In the present, close to a dozen teams have big-time, world-class talent (alphabetically): Argentina, Brazil, France, Germany, Greece, Italy, Lithuania, Puerto Rico, Serbia and Montenegro, Slovenia and Spain. Argentina, Lithuania and Puerto Rico have already beaten an Olympic team with Wade and LeBron, as well as Allen Iverson, Tim Duncan and Shawn Marion, for that matter.
The U.S. team certainly has the biggest stars, and we have always equated that with victory because historically we always won. It's inconceivable to most Americans, even those who follow international basketball closely, that the most individually talented team won't win the competition.
Slovenia has four NBA players, many of whom play a whole lot better in their national team jerseys than they do as bench warmers in the NBA. Slovenia's Rasho Nesterovic comes to mind, in fact, as does Puerto Rico's Carlos Arroyo.
You never really think of France being a threat in international basketball, but look at who they've got in this competition: Tony Parker and Mickael Pietrus in the back court, Boris Diaw, Ronny Turiaf and former Knicks draft pick Frédéric Weis in the front court. Even with Parker a little banged up, France is one shooter away from being particularly difficult to beat, though it could struggle through a Group A that includes Argentina and Serbia and Montenegro.
Spain, playing in Group B, probably has the easiest road, having to go through only one tough team — Dirk Nowitzki and Germany — in the preliminary round. Pau Gasol was probably the best player in Athens two years ago, and he's joined by a shooter named Juan Carlos Navarro whom the Wizards thought enough of to make a second-round pick in 2002. Gasol has all kinds of NBA-level help, including Jorge Garbajosa, José Calderon and Sergio Rodríguez. The Spaniards are convinced they can win.
The U.S. is in a pretty tough Group D, what with Puerto Rico, the aforementioned Slovenia and Italy. But Italy would be a whole lot more formidable if No. 1 draft pick Andrea Bargnani was part of the team, but he isn't because the Italian basketball federation decided the kid would be better off preparing for his NBA debut.
And Argentina, led by Ginobili and Andrés Nocioni of the Chicago Bulls, comes to this tournament with 10 players from the 2004 Athens gold medal team. The question about Argentina, after blowout losses to Spain and Serbia and Montenegro, is whether it is interested enough in playing anybody but the United States.

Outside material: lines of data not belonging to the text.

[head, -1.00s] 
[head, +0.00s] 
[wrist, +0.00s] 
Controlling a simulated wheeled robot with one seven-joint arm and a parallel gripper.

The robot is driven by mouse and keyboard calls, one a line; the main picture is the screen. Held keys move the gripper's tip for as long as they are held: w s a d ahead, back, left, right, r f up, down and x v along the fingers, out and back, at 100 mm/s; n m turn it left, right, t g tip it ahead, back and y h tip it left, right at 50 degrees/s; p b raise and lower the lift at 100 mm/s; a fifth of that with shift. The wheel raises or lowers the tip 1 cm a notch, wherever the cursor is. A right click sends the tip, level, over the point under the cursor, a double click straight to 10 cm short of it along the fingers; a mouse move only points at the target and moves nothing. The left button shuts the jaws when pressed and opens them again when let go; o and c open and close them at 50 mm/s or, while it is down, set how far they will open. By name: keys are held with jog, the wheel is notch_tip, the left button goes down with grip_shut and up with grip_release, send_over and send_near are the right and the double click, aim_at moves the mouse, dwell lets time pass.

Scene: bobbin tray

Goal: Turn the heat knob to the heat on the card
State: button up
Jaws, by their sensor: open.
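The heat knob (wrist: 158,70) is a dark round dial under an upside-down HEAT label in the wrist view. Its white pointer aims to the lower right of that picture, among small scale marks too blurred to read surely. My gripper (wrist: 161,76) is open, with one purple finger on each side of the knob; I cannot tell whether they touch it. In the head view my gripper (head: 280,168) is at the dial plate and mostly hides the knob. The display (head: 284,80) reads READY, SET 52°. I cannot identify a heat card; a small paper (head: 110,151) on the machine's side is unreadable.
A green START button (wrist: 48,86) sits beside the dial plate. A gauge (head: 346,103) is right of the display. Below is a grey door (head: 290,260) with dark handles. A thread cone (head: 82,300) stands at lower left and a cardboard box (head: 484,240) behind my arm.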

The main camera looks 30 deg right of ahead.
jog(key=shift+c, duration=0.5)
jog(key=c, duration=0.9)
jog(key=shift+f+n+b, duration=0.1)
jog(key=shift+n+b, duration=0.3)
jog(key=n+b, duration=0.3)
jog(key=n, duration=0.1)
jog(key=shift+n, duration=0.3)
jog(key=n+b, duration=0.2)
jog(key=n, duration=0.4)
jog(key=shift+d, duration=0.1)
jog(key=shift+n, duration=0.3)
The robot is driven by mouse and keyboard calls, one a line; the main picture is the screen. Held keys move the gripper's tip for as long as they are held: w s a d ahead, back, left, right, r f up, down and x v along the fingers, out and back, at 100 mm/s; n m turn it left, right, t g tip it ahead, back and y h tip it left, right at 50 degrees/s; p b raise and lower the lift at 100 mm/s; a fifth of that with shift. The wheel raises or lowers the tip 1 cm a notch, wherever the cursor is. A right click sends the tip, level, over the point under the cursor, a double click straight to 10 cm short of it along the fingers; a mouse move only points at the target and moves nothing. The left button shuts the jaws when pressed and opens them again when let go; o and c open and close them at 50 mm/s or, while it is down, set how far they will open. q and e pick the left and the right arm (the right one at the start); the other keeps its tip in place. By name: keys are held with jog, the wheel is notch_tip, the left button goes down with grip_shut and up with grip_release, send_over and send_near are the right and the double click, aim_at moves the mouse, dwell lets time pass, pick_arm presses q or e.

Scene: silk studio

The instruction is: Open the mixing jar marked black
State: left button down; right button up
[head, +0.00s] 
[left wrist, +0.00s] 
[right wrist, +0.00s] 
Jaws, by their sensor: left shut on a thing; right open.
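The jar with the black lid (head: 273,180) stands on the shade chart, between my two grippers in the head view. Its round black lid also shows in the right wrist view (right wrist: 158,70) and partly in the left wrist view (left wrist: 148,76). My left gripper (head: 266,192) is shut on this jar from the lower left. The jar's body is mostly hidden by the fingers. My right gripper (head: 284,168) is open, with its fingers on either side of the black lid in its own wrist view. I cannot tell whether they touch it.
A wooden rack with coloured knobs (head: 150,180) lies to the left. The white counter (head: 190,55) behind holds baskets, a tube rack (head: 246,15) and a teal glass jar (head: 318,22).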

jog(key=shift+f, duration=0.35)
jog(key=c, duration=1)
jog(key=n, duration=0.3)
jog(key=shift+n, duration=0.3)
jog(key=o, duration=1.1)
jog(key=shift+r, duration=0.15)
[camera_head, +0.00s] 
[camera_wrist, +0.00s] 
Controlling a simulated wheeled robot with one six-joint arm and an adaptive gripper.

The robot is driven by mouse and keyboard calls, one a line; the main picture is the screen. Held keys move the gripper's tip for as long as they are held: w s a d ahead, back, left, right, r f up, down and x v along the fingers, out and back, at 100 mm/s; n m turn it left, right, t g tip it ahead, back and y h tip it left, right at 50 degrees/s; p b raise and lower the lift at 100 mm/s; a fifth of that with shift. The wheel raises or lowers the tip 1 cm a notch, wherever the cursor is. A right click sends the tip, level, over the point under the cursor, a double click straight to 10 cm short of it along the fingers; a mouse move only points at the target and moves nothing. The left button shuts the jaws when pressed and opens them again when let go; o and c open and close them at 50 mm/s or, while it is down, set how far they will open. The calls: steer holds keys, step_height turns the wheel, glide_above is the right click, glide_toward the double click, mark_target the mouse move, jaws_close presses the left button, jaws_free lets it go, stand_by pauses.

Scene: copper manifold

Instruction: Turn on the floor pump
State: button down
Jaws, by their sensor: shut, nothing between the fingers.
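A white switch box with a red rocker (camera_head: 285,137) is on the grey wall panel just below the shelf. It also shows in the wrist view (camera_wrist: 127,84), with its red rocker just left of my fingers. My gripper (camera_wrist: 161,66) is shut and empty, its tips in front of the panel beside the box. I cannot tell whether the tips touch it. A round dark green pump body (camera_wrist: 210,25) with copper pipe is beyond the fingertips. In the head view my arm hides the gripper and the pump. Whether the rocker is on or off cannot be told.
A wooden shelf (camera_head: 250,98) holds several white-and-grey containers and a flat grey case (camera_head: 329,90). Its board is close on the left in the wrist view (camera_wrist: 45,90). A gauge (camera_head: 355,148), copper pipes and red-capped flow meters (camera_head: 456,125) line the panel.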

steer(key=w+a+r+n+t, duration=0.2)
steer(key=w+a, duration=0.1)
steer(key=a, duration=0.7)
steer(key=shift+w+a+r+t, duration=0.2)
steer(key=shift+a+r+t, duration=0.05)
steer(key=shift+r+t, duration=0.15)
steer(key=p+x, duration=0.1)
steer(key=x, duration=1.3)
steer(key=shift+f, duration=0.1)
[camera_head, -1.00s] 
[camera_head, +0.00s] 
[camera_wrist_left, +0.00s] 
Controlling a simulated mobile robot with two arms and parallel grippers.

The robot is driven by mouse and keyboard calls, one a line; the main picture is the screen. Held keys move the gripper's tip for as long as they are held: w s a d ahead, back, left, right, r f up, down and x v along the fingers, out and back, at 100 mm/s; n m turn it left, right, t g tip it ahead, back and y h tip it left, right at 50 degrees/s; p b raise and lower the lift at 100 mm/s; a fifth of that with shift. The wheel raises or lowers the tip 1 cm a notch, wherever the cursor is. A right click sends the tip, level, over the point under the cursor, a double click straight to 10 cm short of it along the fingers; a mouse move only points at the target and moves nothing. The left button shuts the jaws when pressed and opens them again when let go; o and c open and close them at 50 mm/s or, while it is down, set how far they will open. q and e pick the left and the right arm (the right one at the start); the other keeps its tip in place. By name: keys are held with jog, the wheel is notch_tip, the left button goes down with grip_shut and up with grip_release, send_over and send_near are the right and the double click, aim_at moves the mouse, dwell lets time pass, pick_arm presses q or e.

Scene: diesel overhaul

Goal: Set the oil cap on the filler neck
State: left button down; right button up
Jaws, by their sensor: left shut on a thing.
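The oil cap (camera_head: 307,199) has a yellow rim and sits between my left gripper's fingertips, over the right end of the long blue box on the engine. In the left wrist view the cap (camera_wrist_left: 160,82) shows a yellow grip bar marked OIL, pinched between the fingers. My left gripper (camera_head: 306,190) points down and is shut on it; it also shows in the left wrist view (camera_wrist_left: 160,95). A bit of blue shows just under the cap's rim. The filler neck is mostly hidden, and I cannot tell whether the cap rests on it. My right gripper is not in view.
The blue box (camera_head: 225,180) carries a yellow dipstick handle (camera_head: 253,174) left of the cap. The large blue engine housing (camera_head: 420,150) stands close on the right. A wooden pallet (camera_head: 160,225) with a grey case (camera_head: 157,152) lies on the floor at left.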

The United States will romp against teams like Senegal, but not the top teams. Gasol told FIBA.com that the U.S. team is "going to be one of the top favorites. They're going to be tough, but my team is not scared of anybody and we're going to play the same way against whoever we meet, whether it's the United States or Argentina."
That's what it's come to for U.S. basketball, and deservedly so . . . being lumped in a group with Argentina.
Of course, everything Jerry Colangelo and Krzyzewski have done in recent months is designed to stop the recent slide of U.S. teams in international play. And Coach K believes he has the players to pressure defensively, run on offense and shoot well enough in half-court games against international zones, which have in recent competitions really bothered shooting-challenged American teams. "For some reason," Coach K said recently, "the world thinks it's cast a spell on American basketball by saying Americans can't play against a zone. I guess we'll see."
The U.S. players say the attitude of the team is completely different heading into the worlds than it was heading into Athens. Three young Americans — Wade, LeBron and Carmelo Anthony — are the captains of a team that, when it begins play this weekend, will be favored to win the tournament but might find it far more challenging to do than spoiled folks back home are willing to believe.